Sekelompok orang Belanda di bawah pimpinan Mr.
W.V.Ch. Ploegman pada sore hari tanggal
18 September 1945, tepatnya pukul 21.00, mengibarkan
bendera Belanda
(Merah-Putih-Biru), tanpa persetujuan Pemerintah RI Daerah Surabaya, di
tiang pada tingkat teratas Hotel Yamato, sisi sebelah utara.

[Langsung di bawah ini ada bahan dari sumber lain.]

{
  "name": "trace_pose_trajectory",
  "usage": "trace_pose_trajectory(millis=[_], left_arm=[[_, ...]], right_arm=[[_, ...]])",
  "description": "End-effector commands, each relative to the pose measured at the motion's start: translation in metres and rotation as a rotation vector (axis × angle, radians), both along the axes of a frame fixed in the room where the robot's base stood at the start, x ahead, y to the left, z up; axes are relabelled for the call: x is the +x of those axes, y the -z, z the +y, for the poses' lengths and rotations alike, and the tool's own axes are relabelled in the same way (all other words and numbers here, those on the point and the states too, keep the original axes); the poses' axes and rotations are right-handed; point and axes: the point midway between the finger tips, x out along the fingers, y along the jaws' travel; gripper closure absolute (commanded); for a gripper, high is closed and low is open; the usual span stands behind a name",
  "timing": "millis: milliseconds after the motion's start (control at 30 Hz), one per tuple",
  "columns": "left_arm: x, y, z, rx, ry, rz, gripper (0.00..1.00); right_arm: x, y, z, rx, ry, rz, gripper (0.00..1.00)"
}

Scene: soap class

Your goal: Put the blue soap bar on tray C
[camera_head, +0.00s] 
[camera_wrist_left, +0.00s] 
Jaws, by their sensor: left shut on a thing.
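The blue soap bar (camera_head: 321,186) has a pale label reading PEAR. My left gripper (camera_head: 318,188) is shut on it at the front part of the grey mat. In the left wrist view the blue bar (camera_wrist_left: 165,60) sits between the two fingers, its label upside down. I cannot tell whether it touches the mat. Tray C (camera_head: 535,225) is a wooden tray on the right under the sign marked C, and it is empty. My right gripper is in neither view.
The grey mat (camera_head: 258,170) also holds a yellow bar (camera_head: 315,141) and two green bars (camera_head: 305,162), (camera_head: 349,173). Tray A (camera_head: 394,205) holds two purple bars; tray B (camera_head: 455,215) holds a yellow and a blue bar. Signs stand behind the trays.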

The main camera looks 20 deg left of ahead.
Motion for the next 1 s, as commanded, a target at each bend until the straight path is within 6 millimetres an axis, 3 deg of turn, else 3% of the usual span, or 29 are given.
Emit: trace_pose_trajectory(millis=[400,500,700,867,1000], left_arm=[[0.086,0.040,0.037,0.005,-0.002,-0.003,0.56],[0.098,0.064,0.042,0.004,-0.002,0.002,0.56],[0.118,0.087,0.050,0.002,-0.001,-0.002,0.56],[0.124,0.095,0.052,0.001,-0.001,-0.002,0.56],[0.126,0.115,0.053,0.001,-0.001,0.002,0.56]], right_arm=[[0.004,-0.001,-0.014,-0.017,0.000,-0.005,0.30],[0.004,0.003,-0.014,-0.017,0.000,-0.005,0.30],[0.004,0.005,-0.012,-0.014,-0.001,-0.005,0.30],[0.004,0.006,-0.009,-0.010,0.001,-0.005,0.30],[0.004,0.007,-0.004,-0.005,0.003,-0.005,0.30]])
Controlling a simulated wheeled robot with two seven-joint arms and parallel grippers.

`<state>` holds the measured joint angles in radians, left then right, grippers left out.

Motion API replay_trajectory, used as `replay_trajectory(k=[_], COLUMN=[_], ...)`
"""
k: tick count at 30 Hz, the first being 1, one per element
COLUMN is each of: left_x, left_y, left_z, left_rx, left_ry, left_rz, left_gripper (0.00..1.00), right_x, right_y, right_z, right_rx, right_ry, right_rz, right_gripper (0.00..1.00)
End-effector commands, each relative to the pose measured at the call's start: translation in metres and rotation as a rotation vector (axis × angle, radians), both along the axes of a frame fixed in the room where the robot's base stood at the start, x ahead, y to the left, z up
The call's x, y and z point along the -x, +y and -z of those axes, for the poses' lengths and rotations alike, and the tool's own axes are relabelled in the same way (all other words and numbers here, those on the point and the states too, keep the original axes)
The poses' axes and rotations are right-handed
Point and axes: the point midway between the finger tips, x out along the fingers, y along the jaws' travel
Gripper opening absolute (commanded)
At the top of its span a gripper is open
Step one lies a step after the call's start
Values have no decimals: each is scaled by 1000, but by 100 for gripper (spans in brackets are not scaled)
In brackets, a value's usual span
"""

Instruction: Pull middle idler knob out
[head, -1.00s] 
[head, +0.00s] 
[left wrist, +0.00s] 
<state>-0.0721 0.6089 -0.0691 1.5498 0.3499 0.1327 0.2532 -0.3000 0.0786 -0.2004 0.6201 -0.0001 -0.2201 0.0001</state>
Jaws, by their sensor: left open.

Keesokan
harinya para pemuda Surabaya melihatnya dan menjadi marah karena mereka
menganggap Belanda telah menghina kedaulatan Indonesia, hendak
mengembalikan kekuasan kembali di Indonesia, dan melecehkan gerakan
pengibaran bendera Merah Putih yang sedang berlangsung di Surabaya.
Pengibaran bendera Indonesia setelah bendera belanda berhasil disobek warna birunya di hotel Yamato
Tak lama setelah mengumpulnya massa di Hotel Yamato, Residen
Soedirman, pejuang dan
diplomat yang saat itu menjabat sebagai Wakil Residen (
Fuku Syuco Gunseikan) yang masih diakui pemerintah
Dai Nippon Surabaya Syu,
sekaligus sebagai Residen Daerah Surabaya Pemerintah RI, datang
melewati kerumunan massa lalu masuk ke hotel Yamato dikawal Sidik dan
Hariyono. Sebagai perwakilan RI dia berunding dengan Mr. Ploegman dan
kawan-kawannya dan meminta agar bendera Belanda segera diturunkan dari
gedung Hotel Yamato. Dalam perundingan ini Ploegman menolak untuk
menurunkan bendera Belanda dan menolak untuk mengakui kedaulatan
Indonesia. Perundingan berlangsung memanas, Ploegman mengeluarkan
pistol,
dan terjadilah perkelahian dalam ruang perundingan. Ploegman tewas
dicekik oleh Sidik, yang kemudian juga tewas oleh tentara Belanda yang
berjaga-jaga dan mendengar letusan pistol Ploegman, sementara Soedirman
dan Hariyono melarikan diri ke luar Hotel Yamato. Sebagian pemuda
berebut naik ke atas hotel untuk menurunkan bendera Belanda. Hariyono
yang semula bersama Soedirman kembali ke dalam hotel dan terlibat dalam
pemanjatan tiang bendera dan bersama
Koesno Wibowo berhasil menurunkan bendera Belanda, merobek bagian
birunya, dan mengereknya ke puncak
tiang bendera kembali sebagai bendera Merah Putih.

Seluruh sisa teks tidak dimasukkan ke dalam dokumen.